Harvard Study: US Must Commit to Housing Options for More Diverse Population

June 16, 2017 by Paul Ausick

The Joint Center for Housing Studies (JCHS) at Harvard University on Friday released its 2017 report on The State of the Nation’s Housing. The annual report notes that incomes are rising and household growth is strengthening, putting the housing sector in position to become an important engine of U.S. economic growth.

The recovery from the housing market collapse of a decade ago has been both widespread and uneven. In 97 of the 100 largest U.S. metro areas, nominal home prices have risen. But home prices exceed previous highs in only 41 of those metros, and in 32 cities house prices remain down by at least 15%.

Home price changes have increased least in low-income areas (median incomes less than 80% of statewide median), where 2016 prices remain 13.7% below their prerecession peaks. In moderate (median) income areas, prices remain 6.5% below their prior peaks and in high income (120% of statewide median) areas prices are down just 3.3% from their peaks.

According to the JCHS report:

The cumulative impact of these differences on real home price appreciation has a strong regional pattern. Markets primarily along the East and West Coasts have seen inflation-adjusted home values increase by more than 40 percent since 2000, while metros in large swaths of the Midwest and South have experienced declines. … Although the substantial increase in high-appreciation markets is a boon for current homeowners, it has also pushed homeownership out of reach for many. Indeed, home values now average $575,000 in the 10 metros with the highest appreciation rates—more than four times the $135,000 average in the 10 markets with the lowest appreciation rates.

New construction in 2016 totaled 1.17 million units, well below the average of 1.4 million to 1.5 million seen in the 1980s and 1990s. New homes for sale were on the market for an average of 3.3 months, sharply lower than the 5.1-month average since record-keeping began in 1988, and just 1.65 million existing homes were on the market last year, the lowest count in 16 years. The report notes:

Conditions are particularly tight at the lower end of the market, likely reflecting both the slower price recovery in this segment and the fact that fewer entry-level homes are being built. Between 2004 and 2015, completions of smaller single-family homes (under 1,800 square feet) fell from nearly 500,000 units to only 136,000. Similarly, the number of townhouses started in 2016 (98,000) was less than half the number started in 2005.
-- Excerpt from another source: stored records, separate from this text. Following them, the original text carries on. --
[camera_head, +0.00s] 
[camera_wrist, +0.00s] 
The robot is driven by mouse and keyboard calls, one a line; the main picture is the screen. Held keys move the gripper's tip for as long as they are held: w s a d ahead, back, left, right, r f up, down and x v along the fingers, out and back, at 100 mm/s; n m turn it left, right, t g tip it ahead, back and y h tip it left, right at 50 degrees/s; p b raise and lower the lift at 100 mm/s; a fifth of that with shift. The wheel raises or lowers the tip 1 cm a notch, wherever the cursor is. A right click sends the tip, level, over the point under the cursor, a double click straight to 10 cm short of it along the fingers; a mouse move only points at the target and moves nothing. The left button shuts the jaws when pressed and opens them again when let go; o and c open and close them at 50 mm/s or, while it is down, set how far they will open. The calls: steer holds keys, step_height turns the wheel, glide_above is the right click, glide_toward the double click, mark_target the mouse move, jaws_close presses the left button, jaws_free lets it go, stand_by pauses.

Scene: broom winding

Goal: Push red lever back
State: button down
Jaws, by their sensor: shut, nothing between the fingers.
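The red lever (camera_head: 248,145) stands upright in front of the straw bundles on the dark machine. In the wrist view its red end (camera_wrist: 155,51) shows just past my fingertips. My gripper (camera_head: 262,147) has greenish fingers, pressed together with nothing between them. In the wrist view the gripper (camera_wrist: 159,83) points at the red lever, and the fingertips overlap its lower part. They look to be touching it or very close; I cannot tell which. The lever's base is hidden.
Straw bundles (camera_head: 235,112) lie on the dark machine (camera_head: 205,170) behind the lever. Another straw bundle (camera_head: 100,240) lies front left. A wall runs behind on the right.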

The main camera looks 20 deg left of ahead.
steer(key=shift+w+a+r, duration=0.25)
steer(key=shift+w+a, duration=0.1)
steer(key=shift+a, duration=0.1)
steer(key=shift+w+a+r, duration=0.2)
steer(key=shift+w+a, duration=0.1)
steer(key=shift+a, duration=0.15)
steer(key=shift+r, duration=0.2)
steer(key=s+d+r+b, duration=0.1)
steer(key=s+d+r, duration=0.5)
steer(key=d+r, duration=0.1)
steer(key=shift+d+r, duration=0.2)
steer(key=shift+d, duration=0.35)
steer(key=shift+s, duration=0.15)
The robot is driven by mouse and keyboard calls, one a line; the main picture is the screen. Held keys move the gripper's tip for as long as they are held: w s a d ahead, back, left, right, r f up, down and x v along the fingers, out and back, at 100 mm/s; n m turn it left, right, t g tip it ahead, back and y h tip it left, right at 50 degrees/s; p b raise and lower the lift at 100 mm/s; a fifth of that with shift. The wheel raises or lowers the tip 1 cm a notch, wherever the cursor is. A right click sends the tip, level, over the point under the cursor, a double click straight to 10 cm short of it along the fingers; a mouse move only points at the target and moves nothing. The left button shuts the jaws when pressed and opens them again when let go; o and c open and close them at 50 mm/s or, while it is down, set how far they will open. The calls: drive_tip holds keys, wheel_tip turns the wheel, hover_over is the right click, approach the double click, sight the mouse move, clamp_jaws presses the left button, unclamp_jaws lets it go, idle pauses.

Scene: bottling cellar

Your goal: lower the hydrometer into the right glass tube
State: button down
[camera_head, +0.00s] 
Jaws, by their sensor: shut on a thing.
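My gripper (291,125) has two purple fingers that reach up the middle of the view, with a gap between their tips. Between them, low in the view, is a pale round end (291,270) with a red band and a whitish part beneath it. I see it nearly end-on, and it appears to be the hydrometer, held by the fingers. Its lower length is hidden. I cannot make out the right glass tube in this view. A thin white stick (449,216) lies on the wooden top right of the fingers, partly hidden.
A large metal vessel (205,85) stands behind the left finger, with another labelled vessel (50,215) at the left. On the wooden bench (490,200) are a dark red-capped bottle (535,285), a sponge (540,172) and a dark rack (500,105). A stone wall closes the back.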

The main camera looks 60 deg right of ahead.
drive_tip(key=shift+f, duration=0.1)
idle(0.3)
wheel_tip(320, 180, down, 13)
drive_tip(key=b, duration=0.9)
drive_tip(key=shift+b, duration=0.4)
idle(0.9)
A decline in household formation partially explains the slowdown in construction. More adults between the ages of 18 and 34 (millennials) reached an all-time high of 35.6% in 2015. Immigration to the United States also increased last year to just under 1 million, virtually all of which were documented immigrants. U.S. household growth is now projected to reach 13.6 million in 2015 to 2025, roughly equal to the increase in the 1990s. Minorities will drive almost three-quarters of these gains, with Hispanics alone accounting for a third. The JCHS comments:

Whether these projections come to pass will depend in no small part on the health of the US economy. But perhaps the key unknown is the pace of immigration. If successful, proposed policies to curtail both undocumented and documented immigration would be a significant drag on household growth in the coming years.

The U.S. housing market has largely overcome the worst effects of the housing market collapse, but the recovery has been uneven and the housing market could be in one of those chicken-and-egg situations where either construction of moderately priced housing has to increase in order to lure millennials into the market or millennials have to hit the market in droves before homebuilders lift a hammer. The JCHS puts it more elegantly:

Given the pivotal role of housing in determining the well-being and financial security of every individual and family, attending to the nation’s critical housing challenges should have primacy in the debates over public spending, tax policy, and regulatory regimes. National housing policy must also recognize the diversity of conditions existing both within and across markets. As such, state and local governments have a central role to play in defining specific community needs, crafting policies, and marshaling resources to support housing solutions. But only the federal government can provide funding at the scale necessary to make meaningful progress toward the nation’s stated goal of a decent home in a suitable living environment for all.

More details on the U.S. markets, demographics, home ownership, rental housing and the challenges each presents are available at the JCHS website.